I glanced back over my left shoulder and saw several other racers continuing over the bridge.
I let loose some colorful language, got off my bike, and clambered over the median separating the two roads to get back on course. Cops stop traffic, they don’t really care if the athletes stay on course (I’ve already learned that the hard way), but come on, was that completely necessary?

Thankfully, the next section was a long, flat, boring stretch past endless rows of orchards and crops.

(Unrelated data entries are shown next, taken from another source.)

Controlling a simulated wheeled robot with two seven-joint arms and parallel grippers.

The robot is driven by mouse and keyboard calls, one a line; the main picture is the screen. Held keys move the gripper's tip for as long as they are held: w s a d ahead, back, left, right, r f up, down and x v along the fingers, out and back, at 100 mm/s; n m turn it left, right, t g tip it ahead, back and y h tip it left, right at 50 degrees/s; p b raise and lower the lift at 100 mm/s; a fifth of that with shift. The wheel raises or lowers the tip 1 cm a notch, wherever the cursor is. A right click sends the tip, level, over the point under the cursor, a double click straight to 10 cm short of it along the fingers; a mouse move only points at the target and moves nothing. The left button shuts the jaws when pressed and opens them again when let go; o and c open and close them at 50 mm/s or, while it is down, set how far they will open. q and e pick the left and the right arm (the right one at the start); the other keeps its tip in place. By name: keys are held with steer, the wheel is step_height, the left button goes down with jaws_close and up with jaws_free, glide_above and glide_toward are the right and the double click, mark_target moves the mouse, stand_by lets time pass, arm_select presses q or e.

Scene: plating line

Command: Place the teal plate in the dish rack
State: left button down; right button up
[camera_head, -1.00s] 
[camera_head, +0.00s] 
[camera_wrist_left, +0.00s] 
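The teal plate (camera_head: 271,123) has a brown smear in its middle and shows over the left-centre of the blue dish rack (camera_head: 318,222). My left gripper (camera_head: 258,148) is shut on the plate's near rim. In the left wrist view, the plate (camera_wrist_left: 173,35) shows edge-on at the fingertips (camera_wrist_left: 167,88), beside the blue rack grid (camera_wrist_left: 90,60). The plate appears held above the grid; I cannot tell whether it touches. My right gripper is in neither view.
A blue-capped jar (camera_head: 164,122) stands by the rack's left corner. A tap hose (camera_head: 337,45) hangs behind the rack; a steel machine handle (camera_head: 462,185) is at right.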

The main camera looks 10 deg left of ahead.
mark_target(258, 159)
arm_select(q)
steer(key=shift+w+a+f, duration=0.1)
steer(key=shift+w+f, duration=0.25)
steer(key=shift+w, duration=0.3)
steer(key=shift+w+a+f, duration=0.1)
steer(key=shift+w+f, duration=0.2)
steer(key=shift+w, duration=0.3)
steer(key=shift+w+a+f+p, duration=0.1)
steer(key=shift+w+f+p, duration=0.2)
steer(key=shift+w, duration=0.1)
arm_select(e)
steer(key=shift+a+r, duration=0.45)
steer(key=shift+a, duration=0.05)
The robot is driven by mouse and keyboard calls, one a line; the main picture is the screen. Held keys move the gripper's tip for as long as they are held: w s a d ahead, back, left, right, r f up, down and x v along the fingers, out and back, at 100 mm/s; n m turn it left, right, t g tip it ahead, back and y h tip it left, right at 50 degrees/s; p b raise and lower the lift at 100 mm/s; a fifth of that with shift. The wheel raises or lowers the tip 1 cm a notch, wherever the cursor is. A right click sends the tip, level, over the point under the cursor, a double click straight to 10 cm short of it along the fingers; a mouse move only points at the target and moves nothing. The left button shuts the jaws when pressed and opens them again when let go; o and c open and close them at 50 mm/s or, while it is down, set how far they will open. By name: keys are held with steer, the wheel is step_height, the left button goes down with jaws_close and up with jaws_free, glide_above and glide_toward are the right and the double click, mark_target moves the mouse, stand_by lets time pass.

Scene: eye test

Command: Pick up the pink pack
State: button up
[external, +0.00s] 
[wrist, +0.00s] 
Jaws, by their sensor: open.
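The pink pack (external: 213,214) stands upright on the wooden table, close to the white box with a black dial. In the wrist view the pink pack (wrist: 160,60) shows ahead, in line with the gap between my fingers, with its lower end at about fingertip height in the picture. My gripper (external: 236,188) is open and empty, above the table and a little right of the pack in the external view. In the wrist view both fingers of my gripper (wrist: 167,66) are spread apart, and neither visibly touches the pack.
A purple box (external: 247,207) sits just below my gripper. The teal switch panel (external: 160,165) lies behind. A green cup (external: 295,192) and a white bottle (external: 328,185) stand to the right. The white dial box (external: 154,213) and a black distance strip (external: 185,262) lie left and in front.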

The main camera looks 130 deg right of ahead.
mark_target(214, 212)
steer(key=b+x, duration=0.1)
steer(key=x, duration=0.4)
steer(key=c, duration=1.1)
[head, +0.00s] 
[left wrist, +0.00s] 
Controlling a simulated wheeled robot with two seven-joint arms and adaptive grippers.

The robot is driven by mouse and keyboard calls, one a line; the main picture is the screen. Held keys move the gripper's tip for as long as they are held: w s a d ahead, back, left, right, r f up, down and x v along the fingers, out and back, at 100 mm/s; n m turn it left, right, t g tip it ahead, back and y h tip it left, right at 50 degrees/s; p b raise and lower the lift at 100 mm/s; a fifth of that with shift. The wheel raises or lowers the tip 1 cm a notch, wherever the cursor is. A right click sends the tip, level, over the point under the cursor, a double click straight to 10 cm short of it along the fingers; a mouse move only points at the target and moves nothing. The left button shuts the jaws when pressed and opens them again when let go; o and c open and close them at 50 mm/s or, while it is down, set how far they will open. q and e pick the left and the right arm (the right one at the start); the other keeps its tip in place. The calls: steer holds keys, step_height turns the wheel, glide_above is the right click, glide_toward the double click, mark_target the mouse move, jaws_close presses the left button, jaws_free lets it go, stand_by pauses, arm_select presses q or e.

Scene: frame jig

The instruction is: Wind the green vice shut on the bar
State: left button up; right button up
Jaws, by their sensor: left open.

I settled into a good rhythm, my heart rate cruising along at 138, a good place for me to hang out. Occasionally fast guys slipped past, but for the most part I was out there alone with the chorus of Fight Song playing in an infinite loop in my brain. I like that song, so I didn’t mind.
Suddenly my girl power meditation was interrupted by a scene further up the road. In the distance I could make out the bike ahead of me swerving erratically from one side of the road to the other. What the…??
And then I saw the reason. He was swerving to avoid some critter, who appeared to be… Chasing him?!

Oh no.
No no no.
It was a big, brawny mutt who, unsuccessful at toppling the cyclist, had now retreated to a ditch on the side of the road. His stare bore down on me as he awaited my approach, his ears flattened as he crouched low and ready to pounce. Like a cat… only 100 pounds heavier.
His body quivered in anticipation.
No no no!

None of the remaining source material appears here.